Чтение Лямину ранней редакции «Мастера и Маргариты» зафиксировано в дневниковой записи Е.С. Булгаковой от 17 сентября 1933 года: «Вечером М.А. читал две главы романа Коле Л.». Думаю, это чтение было устроено не случайно. По всей вероятности, среди прочитанных была и та глава, где описывался сон будущего управдома Босого, попавшего в театр для валютчиков. Осенью 1931 года в рамках кампании по изъятию у населения валюты и ценностей Н.Н. Лямин был задержан и, по воспоминаниям Н.А. Ушаковой, провел в заточении около двух недель. Валюты и ценностей у Лямина не обнаружили. Впечатления Николая Николаевича от этого эпизода послужили основой для истории сна Никанора Ивановича Босого в «Мастере и Маргарите». Любопытно также, что концерт, устроенный для пробуждения чувства щедрости у валютчиков, это отнюдь не плод фантазии М.А. Булгакова. По воспоминаниям видного чекиста 20-х годов М.П. Шрейдера, руководство Экономического управления ОГПУ, состоявшее сплошь из евреев, дало указание следователям провести с арестованными «валютчиками» еврейской национальности беседы на предмет того, что их деньги пойдут на строительство нового общества, свободного от антисемитизма. При этом специально приглашенные музыканты исполняли еврейские мелодии – «Плач Израиля», «Колнидре» и др.

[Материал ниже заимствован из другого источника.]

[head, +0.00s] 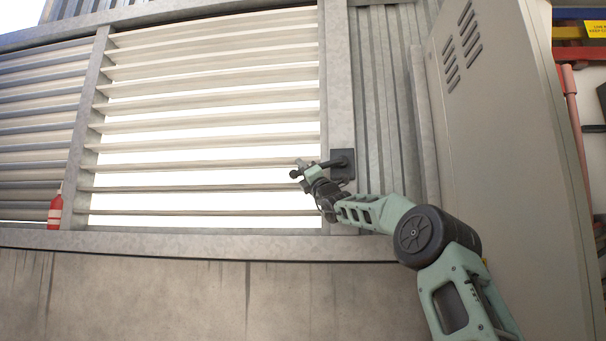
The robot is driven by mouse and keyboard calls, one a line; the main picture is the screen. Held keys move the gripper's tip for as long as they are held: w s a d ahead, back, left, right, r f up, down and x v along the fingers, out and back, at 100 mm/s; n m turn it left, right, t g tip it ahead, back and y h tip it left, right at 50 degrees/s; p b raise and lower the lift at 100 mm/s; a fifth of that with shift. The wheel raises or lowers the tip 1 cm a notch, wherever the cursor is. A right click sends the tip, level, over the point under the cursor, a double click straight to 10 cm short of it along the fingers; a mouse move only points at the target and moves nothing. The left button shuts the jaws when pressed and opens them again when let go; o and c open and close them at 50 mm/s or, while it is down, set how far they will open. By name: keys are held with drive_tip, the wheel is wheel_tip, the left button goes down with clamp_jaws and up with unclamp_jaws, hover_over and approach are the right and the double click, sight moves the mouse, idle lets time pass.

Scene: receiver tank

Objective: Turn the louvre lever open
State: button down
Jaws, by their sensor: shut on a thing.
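The louvre lever (333,163) is a dark bar on a black square plate (343,172) fixed to the grey frame post right of the middle louvre panel. It points left from the plate. My gripper (305,171) reaches it from the lower right and is shut on the lever, though the fingers are small and partly hide the contact. The middle louvre panel (210,126) has pale horizontal slats. Wide bright gaps show between its lower slats, and narrower ones higher up.
A red bottle (55,212) with a pale band stands on the ledge at left. Another louvre panel (38,125) is further left. A grey cabinet (500,150) stands close on the right of my arm. A concrete wall (170,295) runs below the ledge.

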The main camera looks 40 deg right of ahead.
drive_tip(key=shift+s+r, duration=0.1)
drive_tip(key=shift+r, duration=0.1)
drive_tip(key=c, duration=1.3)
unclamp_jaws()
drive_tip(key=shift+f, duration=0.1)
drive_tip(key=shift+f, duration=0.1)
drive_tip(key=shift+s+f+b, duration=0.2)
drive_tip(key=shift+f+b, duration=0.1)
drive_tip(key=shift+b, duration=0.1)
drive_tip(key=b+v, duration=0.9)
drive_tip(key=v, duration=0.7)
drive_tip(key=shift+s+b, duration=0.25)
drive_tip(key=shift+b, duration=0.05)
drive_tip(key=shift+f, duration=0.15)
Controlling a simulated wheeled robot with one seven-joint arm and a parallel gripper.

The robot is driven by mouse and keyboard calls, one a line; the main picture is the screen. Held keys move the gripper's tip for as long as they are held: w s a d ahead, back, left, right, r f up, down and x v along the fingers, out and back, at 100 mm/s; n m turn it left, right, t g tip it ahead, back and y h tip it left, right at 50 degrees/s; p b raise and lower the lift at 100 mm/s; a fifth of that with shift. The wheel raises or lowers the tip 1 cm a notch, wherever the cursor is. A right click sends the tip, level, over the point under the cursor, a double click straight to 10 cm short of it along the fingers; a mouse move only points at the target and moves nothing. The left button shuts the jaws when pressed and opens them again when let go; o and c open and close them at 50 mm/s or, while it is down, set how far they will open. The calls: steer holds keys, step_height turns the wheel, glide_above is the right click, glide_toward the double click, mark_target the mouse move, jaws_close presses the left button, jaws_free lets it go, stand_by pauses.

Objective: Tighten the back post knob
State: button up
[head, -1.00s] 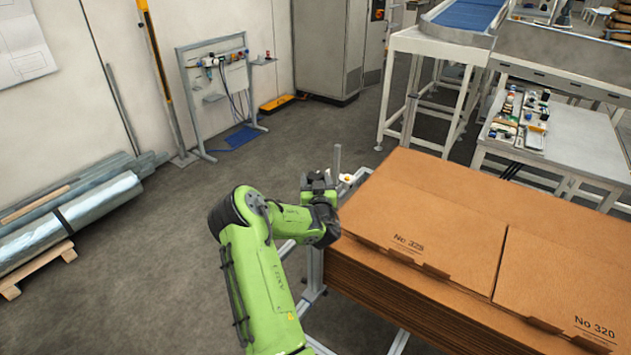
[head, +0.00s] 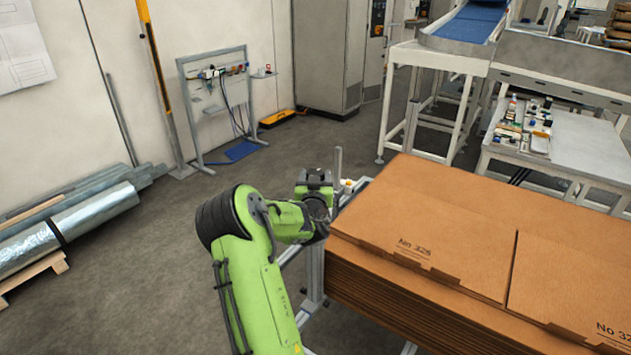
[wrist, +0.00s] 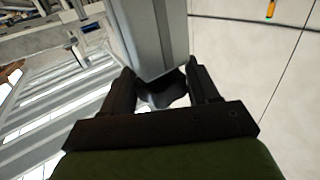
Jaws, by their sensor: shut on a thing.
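In the wrist view, my gripper (wrist: 163,84) has its two black fingers on either side of a dark, lobed knob (wrist: 163,92), and it is shut on this knob. The knob sits against a grey aluminium post (wrist: 155,35) that runs up the picture. In the head view, my gripper (head: 333,192) is at the end of my green arm, beside the left back corner of the cardboard stack. The top of a grey post (head: 338,162) shows just behind it. The knob is hidden there by my wrist.
The cardboard stack (head: 440,215) stands close on the right of my arm, on a metal frame (head: 315,272). A white conveyor stand (head: 437,62) and a parts table (head: 580,140) are behind it. Foil-wrapped rolls (head: 70,225) lie at the left. The floor between is clear.

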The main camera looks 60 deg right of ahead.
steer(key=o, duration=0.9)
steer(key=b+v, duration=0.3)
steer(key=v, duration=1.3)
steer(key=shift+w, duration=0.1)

Е.С. Булгакова записала в дневнике 8 февраля 1936 года: «Коля Лямин. После него М.А. говорил, что хочет написать или пьесу или роман «Пречистенка», чтобы вывести эту старую Москву, которая его так раздражает».
«Пречистенку», как слой дореволюционной русской интеллигенции, мирно сосуществовавшей с советской властью, охарактеризовал в своих мемуарах и С.А. Ермолинский: «Советские «пречистенцы» жили келейной жизнью».
Их выход на более открытую общественную арену коротко прозвучал в период существования ГАХН (Гос. Академии художественных наук, кстати помещавшейся тоже на Пречистенке). Они писали литературоведческие комментарии, выступали с небольшими, сугубо академическими статьями и публикациями в журналах и бюллетенях. Жили они в тесном кругу, общаясь друг с другом. Квартиры их, уплотненные в одну, реже в две комнаты, превратившись и коммунальные, – самый распространенный вид жилища тогдашнего москвича, – напоминали застывшие музеи предреволюционной поры. В их комнатах громоздились красное дерево, старые книги, бронза, картины. Они были островитянами в мутном потоке нэпа, среди народившихся короткометражных капиталистов и возрождающегося мещанства, но в равной степени отделены от веяний новой, зарождающейся культуры, еще очень противоречивой, зачастую прямолинейно-примитивной в своих первых проявлениях.
У «пречистенцев» чтились филологи и философы.
Они забавлялись беседами о Риккерте и Когене. В моду входили Фрейд и Шпенглер с его пресловутым «Закатом Европы», в котором их особенно привлекала мысль, что главенство политики является типичнейшим признаком вырождения культуры. А посему они толковали об образе, взятом из природы и преображенном творчеством, о музыкальных корнях искусства, о мелодии, связанной с ритмом… В них все еще сохранялась рафинированность декадентщины предреволюционной поры, но они считали себя продолжателями самых высоких традиций московской интеллигенции.
В этом кругу к Булгакову относились с повышенной заинтересованностью. В нем хотели видеть своего представителя. Хотели видеть его на Голгофе, падающего под ударами, чуть ли не мучеником. Преуспевающий Булгаков возмущал их. В каждом проявлении его признания они видели почти измену своего «избранника». Булгаков служил как бы оправданием их общественного небытия, их исторической обреченности. Но его живое творчество опровергало эту обреченность. Он очень скоро почувствовал, что эта среда отягчает его, как гири.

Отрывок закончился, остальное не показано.